* Start Entries provided *
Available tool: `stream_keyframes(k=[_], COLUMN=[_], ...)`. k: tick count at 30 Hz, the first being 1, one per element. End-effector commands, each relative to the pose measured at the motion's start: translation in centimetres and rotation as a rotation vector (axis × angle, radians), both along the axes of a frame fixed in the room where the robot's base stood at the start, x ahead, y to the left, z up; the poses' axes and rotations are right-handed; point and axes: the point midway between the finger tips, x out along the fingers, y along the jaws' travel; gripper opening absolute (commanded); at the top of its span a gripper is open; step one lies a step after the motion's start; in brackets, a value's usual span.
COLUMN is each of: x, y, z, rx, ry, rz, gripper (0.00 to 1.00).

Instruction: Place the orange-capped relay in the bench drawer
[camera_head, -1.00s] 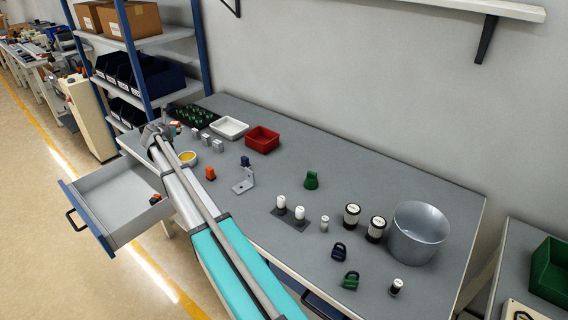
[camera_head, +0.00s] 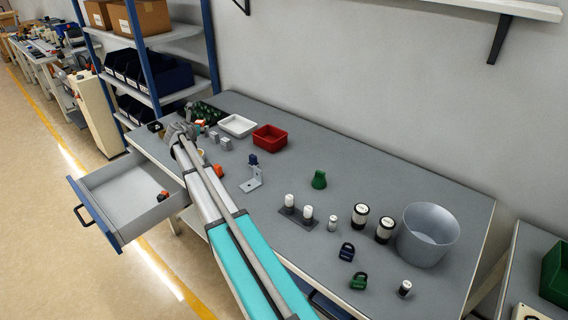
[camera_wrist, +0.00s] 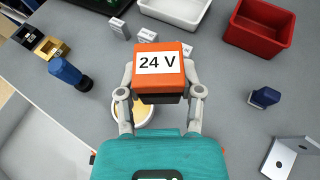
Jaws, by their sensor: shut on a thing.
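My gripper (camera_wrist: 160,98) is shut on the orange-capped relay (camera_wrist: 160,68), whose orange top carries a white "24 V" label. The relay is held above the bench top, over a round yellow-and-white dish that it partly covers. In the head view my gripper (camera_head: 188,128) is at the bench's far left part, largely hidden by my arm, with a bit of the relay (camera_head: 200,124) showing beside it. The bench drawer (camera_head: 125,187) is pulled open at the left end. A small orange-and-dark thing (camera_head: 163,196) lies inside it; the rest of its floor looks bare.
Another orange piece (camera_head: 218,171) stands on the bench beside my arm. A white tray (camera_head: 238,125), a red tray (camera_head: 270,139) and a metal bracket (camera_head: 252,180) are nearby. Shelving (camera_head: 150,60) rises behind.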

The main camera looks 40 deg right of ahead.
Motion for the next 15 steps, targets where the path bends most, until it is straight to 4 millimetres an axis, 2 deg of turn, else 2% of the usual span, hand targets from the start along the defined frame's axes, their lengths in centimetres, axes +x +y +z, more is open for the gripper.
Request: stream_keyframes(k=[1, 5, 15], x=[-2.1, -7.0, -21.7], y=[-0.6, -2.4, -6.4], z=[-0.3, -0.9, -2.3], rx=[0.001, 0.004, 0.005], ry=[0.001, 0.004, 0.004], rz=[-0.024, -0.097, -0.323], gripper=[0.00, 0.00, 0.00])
* End Entries provided *
* Start Entries provided *
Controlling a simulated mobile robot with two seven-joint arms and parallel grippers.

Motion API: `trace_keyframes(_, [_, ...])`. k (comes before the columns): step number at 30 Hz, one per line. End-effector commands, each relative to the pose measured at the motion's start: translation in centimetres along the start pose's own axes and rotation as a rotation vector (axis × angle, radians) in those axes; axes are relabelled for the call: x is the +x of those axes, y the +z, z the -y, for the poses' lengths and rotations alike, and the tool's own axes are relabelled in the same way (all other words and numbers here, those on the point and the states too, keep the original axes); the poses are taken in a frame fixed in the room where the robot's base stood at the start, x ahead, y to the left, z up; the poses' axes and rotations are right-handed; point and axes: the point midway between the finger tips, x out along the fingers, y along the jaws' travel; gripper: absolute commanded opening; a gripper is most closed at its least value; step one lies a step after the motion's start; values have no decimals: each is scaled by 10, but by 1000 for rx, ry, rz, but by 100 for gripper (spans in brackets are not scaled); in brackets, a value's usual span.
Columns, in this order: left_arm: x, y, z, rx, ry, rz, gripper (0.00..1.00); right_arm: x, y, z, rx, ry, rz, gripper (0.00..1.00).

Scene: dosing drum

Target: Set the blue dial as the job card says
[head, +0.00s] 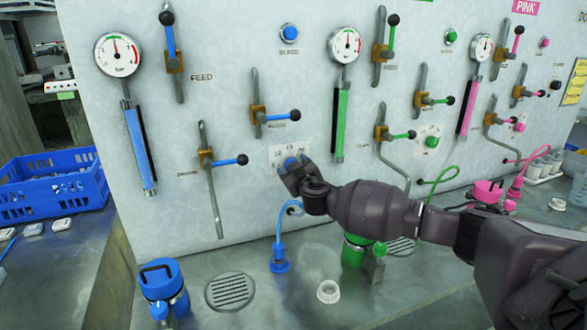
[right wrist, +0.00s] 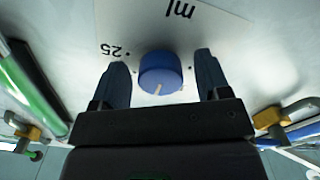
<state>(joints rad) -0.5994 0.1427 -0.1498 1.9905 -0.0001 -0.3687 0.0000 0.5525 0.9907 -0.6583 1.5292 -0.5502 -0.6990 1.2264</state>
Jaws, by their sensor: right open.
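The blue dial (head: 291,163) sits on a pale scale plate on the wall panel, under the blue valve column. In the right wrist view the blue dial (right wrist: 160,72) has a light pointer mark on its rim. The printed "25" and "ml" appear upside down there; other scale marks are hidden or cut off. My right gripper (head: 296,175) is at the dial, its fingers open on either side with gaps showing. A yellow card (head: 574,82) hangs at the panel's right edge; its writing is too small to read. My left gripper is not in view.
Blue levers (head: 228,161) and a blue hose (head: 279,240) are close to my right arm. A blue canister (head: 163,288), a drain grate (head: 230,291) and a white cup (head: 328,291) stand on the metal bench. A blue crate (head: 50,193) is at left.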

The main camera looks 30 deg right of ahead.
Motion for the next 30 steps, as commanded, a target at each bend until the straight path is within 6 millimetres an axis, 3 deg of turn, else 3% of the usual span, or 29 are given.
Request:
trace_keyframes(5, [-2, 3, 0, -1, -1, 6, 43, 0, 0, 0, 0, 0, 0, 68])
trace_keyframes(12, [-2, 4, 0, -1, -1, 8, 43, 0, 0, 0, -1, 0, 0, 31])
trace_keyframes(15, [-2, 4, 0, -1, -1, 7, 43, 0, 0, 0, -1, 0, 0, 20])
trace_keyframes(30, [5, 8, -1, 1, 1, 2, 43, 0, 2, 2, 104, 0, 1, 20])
* End Entries provided *
* Start Entries provided *
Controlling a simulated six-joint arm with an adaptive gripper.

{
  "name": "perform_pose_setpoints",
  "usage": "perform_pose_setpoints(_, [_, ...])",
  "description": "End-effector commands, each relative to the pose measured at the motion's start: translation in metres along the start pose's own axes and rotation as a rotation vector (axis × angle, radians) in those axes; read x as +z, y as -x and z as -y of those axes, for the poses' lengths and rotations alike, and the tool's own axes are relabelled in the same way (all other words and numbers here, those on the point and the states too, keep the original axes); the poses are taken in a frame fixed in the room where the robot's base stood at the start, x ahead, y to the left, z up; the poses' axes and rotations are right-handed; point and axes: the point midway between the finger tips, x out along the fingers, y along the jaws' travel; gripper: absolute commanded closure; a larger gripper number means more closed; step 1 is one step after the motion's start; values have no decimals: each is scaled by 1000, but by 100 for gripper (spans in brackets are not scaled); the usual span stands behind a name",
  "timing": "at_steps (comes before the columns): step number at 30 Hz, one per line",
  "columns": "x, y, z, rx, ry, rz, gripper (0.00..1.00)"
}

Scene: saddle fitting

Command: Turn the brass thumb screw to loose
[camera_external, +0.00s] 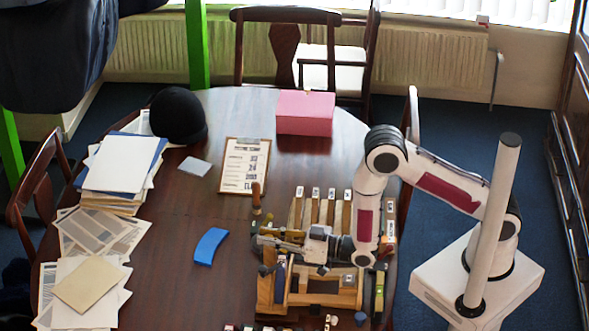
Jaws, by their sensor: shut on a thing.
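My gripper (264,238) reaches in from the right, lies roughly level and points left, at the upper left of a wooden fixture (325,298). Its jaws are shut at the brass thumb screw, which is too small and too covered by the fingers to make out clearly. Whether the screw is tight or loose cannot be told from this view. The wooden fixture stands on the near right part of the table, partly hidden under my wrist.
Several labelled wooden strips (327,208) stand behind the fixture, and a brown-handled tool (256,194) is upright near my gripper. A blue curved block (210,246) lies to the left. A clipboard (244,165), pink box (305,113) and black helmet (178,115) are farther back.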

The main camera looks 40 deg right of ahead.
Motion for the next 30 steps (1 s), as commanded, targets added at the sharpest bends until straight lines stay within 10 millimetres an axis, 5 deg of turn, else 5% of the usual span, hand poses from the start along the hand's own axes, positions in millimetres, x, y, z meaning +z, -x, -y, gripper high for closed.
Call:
* End Entries provided *
* Aim
Omit the pictures. Extract exactly the lines that begin with the one holding "Controlling a simulated mobile" and end with the one holding "<state>(joints rad) -0.5994", inclusive.

* Answer to this exercise
Controlling a simulated mobile robot with two seven-joint arms and parallel grippers.

Motion API: `trace_keyframes(_, [_, ...])`. k (comes before the columns): step number at 30 Hz, one per line. End-effector commands, each relative to the pose measured at the motion's start: translation in centimetres along the start pose's own axes and rotation as a rotation vector (axis × angle, radians) in those axes; axes are relabelled for the call: x is the +x of those axes, y the +z, z the -y, for the poses' lengths and rotations alike, and the tool's own axes are relabelled in the same way (all other words and numbers here, those on the point and the states too, keep the original axes); the poses are taken in a frame fixed in the room where the robot's base stood at the start, x ahead, y to the left, z up; the poses' axes and rotations are right-handed; point and axes: the point midway between the finger tips, x out along the fingers, y along the jaws' travel; gripper: absolute commanded opening; a gripper is most closed at its least value; step one lies a step after the motion's start; values have no decimals: each is scaled by 10, but by 1000 for rx, ry, rz, but by 100 for gripper (spans in brackets are not scaled); in brackets, a value's usual span.
Columns, in this order: left_arm: x, y, z, rx, ry, rz, gripper (0.00..1.00); right_arm: x, y, z, rx, ry, rz, gripper (0.00..1.00).

Scene: dosing drum

Target: Set the blue dial as the job card says
[head, +0.00s] 
[right wrist, +0.00s] 
<state>(joints rad) -0.5994 0.1427 -0.1498 1.9905 -0.0001 -0.3687 0.0000 0.5525 0.9907 -0.6583 1.5292 -0.5502 -0.6990 1.2264</state>

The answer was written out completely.